Jaqueline Doctor, Michael Ortizo, Joshua Santos, and Nathaniel Snodgrass were all accepted to attend, with Doctor and Ortizo earning full scholarships to their respective programs. The four students, all juniors, applied earlier in the year under the supervision of their faculty representative John Del Rosario, a veteran of the JSA program himself.
The Junior State of America is a program that brings high school students to top universities in the U.S.—like Stanford, Princeton, and Georgetown—to take college-level courses relating to politics, from AP Government to speech to macroeconomics. Successful completion of courses typically translates to college credits for students. The program is also an opportunity for students to network with and learn from other like-minded students with interests in politics and government.
Doctor was accepted to attend the program at Princeton University. Doctor said she joined as a way to develop her knowledge of politics and leadership skills. “I want to grow as a person and I feel this is out of my comfort zone,” she said.
Ortizo, who won a full scholarship, was well aware of the field of other applicants throughout the island. “I thought they were pretty slim,” he said of his chances of being awarded one of four full scholarships to the program. He was pleasantly surprised to find out he won.
Santos’ interest in politics started through the political satire of comedians like Jon Stewart and Stephen Colbert. He has been able to find further interest in politics by seeing the inherent politics in his own interests.

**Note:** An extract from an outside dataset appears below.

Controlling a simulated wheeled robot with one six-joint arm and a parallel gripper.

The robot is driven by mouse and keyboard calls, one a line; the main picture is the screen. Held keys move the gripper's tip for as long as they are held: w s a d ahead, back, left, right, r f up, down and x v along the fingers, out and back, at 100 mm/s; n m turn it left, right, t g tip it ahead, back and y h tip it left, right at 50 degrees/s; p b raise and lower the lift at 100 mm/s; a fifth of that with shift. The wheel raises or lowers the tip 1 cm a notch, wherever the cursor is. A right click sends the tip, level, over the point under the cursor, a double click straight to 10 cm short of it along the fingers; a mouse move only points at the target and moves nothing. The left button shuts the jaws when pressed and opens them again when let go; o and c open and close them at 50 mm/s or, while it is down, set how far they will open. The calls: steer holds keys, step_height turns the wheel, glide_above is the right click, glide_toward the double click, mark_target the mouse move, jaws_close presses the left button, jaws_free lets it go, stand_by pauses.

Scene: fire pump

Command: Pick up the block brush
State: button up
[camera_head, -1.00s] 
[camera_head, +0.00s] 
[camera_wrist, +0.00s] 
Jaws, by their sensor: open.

Santos, an avid video gamer, wrote his qualifying political essay on the violence in video games. “You may think it’s insignificant because it’s just video games, but the attitudes toward violent video games hold a deeper meaning to what the press and politicians tell you about how you’re allowed to have fun,” Santos said.
Snodgrass’ looks to grow in his love of politics, a love that started by simply reading the paper with his grandfather as a kid. “I would always be at my grandpa’s house, so I would read the paper and gain interest in the issues,” Snodgrass said.
Snodgrass and Santos both have started raising funds for their trips.
Doctor and Ortizo follow in the footsteps of their older siblings, Hazel Doctor and Ryan Ortizo (both AlumKnights of ’10). The younger siblings were accepted into the exact same programs that their older siblings attended in 2009.
The four MCS students will join about 10 others from across the CNMI who were also accepted to various JSA programs this summer.